### Input rows
__________________________________________________

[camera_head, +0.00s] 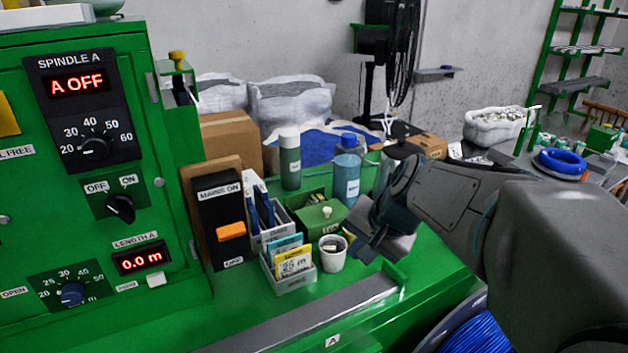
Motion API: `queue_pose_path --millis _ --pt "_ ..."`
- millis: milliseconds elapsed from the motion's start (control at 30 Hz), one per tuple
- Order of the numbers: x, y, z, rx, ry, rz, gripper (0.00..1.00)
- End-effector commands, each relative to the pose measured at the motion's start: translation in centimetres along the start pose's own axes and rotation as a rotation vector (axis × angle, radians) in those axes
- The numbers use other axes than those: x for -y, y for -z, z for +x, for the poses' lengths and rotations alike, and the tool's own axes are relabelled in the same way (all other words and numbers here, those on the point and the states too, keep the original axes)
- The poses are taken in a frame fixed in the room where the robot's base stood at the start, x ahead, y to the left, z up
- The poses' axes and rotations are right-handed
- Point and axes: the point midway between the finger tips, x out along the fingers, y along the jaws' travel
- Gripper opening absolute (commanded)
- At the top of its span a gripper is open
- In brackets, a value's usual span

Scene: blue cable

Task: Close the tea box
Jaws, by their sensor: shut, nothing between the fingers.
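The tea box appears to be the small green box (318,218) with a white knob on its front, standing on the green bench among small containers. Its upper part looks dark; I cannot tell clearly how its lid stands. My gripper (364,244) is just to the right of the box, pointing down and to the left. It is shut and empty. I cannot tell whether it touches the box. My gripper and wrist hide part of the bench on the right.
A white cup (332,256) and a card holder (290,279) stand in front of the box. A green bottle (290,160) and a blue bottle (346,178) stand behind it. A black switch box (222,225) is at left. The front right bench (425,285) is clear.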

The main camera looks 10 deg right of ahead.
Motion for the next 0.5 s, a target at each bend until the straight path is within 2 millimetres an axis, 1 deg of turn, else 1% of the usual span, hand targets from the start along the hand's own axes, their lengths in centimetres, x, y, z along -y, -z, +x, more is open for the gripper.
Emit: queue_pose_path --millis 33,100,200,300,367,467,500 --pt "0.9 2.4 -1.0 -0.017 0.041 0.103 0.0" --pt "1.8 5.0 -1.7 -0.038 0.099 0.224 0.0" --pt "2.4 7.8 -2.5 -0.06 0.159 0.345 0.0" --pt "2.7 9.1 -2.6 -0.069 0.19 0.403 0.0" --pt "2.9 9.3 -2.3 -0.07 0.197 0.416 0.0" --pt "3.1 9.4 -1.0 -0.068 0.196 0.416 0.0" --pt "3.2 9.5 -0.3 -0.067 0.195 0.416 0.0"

__________________________________________________

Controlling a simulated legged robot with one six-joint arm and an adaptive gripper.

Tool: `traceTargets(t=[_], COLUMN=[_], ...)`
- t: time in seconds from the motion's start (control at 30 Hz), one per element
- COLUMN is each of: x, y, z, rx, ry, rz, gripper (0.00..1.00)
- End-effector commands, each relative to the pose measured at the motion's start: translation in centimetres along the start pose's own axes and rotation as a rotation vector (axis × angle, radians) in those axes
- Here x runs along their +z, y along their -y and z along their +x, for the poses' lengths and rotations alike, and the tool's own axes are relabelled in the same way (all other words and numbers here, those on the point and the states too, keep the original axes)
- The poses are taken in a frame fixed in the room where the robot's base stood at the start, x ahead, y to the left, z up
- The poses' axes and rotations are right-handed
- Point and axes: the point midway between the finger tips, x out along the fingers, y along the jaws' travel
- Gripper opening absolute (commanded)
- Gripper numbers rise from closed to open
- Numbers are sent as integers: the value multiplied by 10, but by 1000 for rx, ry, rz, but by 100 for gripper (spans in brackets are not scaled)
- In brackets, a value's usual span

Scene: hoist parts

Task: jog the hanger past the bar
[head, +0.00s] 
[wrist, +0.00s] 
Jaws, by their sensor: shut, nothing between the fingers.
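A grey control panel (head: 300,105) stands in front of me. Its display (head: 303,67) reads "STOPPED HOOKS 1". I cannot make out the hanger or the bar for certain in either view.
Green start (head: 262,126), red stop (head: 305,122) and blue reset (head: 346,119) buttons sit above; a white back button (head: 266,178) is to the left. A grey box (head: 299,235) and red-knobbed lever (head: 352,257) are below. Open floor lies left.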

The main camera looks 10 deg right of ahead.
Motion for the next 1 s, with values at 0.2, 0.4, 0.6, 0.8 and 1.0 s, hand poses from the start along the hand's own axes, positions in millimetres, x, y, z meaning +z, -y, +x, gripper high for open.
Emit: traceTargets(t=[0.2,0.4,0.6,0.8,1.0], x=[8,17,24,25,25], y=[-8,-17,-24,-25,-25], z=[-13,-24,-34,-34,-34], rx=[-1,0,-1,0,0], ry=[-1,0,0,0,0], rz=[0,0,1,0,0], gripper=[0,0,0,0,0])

__________________________________________________

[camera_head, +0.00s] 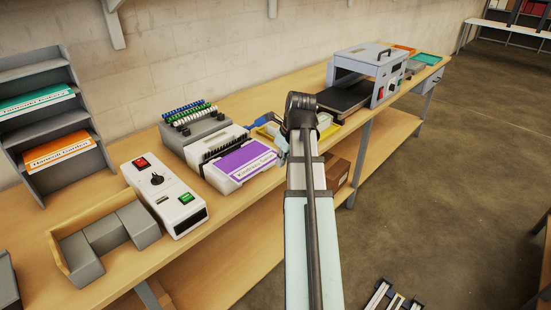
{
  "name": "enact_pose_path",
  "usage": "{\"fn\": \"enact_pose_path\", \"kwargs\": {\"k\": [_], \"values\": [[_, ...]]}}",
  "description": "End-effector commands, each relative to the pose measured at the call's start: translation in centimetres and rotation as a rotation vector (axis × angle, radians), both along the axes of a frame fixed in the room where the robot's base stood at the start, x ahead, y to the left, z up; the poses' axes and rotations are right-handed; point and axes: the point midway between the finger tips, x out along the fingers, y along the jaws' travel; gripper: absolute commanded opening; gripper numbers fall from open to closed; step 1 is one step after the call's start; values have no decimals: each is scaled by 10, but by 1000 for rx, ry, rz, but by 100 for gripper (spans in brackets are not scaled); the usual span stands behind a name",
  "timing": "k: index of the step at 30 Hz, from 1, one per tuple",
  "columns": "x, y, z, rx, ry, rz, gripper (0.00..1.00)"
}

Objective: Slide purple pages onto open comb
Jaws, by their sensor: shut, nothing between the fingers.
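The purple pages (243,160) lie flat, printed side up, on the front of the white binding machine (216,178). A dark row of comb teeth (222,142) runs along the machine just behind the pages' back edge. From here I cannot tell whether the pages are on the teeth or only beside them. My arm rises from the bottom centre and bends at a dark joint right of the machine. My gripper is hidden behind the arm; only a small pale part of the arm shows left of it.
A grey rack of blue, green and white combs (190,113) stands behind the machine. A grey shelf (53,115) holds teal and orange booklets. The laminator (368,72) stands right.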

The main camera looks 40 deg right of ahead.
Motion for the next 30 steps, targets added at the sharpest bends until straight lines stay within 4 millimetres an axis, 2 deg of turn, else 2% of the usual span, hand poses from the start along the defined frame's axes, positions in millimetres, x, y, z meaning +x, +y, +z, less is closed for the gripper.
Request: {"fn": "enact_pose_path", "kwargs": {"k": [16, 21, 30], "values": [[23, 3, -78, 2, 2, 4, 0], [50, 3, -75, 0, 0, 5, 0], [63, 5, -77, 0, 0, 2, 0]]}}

__________________________________________________

### Short task
Copy, from the material, each line that holds the string "original".

### Answer for the task
- The numbers use other axes than those: x for -y, y for -z, z for +x, for the poses' lengths and rotations alike, and the tool's own axes are relabelled in the same way (all other words and numbers here, those on the point and the states too, keep the original axes)
- Here x runs along their +z, y along their -y and z along their +x, for the poses' lengths and rotations alike, and the tool's own axes are relabelled in the same way (all other words and numbers here, those on the point and the states too, keep the original axes)

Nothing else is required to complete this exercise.